Ying-Hung Chen wrote:
pre-allocation before writing would still be your best bet. If you
pre-allocate on a fresh fs before writing, you should get very large
extents.
does this mean, if I create a 2GB file via dd (not sparse file), when i
'overwrite' to the same file, it will stay there? (same physical place)
Other things you could try; if you put each file in its own dir, it will
tend to go into its own allocation group.

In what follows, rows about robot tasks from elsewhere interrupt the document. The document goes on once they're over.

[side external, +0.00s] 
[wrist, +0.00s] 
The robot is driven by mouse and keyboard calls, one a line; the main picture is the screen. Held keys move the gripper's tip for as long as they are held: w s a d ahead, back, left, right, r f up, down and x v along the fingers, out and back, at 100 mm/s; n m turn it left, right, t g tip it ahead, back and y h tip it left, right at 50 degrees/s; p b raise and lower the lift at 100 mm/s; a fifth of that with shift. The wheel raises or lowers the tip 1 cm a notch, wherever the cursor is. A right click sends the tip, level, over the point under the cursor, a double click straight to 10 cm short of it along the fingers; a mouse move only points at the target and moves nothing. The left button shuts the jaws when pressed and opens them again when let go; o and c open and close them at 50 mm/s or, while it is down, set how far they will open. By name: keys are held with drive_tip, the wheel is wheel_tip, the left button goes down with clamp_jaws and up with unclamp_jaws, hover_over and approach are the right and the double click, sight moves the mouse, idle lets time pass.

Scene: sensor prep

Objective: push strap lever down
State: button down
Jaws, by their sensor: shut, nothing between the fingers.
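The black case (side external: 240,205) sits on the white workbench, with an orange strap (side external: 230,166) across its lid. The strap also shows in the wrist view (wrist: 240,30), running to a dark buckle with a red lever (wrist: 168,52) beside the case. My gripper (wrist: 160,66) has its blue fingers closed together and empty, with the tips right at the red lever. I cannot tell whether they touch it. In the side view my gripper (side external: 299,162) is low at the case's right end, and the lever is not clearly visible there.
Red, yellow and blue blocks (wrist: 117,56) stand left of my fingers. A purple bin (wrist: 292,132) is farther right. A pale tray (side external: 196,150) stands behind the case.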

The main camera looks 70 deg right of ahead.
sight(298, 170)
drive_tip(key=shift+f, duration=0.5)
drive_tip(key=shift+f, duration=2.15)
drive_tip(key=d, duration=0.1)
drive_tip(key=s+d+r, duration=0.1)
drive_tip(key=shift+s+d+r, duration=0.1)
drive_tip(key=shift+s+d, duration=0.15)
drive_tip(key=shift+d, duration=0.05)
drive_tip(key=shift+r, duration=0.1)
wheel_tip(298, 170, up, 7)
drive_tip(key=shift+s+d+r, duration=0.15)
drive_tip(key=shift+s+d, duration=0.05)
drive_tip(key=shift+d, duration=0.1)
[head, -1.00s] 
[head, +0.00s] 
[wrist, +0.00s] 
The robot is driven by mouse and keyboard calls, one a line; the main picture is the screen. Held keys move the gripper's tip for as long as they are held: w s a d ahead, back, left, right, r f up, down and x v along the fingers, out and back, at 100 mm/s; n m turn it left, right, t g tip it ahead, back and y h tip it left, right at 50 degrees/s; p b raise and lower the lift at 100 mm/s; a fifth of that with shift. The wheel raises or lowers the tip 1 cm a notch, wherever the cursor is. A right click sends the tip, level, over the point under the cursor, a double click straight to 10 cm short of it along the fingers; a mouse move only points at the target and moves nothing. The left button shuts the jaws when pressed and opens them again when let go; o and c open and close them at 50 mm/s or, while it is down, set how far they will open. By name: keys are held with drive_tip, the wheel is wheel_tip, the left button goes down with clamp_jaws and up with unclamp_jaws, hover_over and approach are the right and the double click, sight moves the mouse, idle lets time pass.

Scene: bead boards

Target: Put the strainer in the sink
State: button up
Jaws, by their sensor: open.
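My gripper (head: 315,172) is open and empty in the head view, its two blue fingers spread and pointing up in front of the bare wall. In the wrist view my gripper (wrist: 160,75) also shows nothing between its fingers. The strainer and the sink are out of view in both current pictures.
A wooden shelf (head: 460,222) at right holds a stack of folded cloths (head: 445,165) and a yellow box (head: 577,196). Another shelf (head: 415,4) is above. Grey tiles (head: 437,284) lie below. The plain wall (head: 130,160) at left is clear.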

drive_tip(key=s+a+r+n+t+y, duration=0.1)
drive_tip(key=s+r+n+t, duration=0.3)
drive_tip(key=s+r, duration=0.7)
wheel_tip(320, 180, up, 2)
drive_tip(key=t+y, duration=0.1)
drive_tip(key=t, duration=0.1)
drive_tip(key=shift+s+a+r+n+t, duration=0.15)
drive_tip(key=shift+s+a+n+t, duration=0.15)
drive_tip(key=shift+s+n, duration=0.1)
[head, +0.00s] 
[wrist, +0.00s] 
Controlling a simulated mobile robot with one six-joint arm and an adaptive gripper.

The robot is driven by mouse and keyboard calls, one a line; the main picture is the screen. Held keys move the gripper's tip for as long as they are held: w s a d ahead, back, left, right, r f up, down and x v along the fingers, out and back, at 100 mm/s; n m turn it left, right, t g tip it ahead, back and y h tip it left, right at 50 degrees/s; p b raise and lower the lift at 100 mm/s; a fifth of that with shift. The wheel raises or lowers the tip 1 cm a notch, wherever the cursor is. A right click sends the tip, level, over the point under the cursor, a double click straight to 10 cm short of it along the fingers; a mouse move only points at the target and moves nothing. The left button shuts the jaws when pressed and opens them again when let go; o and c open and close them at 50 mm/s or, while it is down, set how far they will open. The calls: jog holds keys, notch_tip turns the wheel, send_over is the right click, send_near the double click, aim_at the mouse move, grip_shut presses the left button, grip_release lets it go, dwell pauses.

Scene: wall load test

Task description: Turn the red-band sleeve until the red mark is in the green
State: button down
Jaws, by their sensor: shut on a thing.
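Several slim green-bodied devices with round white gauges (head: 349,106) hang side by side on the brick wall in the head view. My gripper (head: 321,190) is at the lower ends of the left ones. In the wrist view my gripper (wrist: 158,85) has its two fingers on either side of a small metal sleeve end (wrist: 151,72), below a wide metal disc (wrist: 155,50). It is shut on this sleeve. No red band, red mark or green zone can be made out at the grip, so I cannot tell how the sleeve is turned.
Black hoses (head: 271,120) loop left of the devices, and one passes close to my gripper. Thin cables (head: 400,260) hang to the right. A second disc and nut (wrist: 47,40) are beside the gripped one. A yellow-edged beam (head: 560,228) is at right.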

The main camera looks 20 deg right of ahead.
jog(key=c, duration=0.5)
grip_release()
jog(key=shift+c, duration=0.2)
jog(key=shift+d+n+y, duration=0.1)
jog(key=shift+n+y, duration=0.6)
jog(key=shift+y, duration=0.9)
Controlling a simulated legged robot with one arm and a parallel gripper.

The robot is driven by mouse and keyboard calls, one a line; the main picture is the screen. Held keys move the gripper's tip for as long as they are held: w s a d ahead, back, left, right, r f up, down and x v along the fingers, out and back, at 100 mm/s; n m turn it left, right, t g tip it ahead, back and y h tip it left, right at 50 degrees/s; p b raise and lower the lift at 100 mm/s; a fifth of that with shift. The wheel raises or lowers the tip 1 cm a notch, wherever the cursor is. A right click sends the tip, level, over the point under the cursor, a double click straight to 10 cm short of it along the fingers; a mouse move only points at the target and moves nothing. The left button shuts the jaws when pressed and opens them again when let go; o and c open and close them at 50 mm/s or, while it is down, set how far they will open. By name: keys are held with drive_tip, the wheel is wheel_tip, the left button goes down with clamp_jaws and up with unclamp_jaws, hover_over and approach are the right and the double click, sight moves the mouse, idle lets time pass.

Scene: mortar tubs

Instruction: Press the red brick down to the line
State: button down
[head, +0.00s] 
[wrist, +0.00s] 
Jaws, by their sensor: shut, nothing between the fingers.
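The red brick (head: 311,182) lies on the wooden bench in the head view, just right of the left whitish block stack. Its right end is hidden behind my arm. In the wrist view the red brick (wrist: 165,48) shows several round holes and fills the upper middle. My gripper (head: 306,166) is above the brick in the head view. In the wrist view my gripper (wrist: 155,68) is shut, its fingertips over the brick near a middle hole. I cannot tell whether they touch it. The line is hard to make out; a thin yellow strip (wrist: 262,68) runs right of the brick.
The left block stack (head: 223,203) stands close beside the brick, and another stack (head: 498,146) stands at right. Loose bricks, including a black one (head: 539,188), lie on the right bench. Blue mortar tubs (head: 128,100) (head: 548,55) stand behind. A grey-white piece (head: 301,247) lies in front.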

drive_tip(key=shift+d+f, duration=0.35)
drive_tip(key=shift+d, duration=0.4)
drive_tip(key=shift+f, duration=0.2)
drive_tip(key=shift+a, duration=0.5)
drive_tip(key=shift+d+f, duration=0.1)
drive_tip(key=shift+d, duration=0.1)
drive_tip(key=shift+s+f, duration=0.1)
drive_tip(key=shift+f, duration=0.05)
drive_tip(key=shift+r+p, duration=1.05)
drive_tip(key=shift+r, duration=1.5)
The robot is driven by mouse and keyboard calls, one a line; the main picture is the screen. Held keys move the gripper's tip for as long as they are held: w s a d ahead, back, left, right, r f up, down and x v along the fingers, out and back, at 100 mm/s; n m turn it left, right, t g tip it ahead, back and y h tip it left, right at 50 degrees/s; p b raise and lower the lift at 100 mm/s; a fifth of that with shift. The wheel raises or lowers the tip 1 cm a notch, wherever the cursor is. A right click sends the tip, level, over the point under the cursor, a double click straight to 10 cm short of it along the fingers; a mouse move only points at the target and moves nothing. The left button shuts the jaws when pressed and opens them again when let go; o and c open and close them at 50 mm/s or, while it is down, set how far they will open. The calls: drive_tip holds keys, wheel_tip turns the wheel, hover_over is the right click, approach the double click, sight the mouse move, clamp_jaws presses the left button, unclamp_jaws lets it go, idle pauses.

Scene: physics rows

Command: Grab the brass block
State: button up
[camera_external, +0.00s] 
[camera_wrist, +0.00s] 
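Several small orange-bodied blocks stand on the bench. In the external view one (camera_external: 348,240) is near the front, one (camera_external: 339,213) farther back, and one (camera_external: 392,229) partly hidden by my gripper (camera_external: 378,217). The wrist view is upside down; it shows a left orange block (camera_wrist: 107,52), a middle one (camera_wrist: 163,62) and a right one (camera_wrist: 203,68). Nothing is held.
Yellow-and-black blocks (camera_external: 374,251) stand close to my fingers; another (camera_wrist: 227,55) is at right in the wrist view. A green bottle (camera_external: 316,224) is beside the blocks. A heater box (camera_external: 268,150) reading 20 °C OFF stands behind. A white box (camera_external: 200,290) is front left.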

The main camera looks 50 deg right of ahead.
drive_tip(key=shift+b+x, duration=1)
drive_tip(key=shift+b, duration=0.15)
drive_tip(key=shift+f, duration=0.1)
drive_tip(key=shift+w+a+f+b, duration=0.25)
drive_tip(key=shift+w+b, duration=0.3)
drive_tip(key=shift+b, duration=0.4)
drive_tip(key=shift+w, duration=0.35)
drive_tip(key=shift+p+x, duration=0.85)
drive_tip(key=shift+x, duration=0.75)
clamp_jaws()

You could make the filesystem with allocation groups sized at 2GB
I just thought of wild idea... since i am creating 90 files, what if i
just create 90 allocation group via -d agcount=90, does this make sense
or it won't work at all?
Thanks,
-Ying
From reading your emails, I don't think that it is the problem of the
fragmentation.
I understand that we don't need to defragment the filesystem while we
are working
on the unix/linux. I don't need to deframentation a raid drive, which
the size
is 2TB, with XFS filesystem.
I guess while you played your video file, which was 2GB. Your video
images were not smoothly
shown on the player. It gave you an impression that there was a problem
on the filesystem.
I don't know whether your 200GB drive is an ATA, SATA or SCSI drive.
A fast SCSI drive is the best drive for the video stream. If you can
stipe several SCSI drives
into a volume, and the performance will be improved.
I hope that I can help you to solve your problem.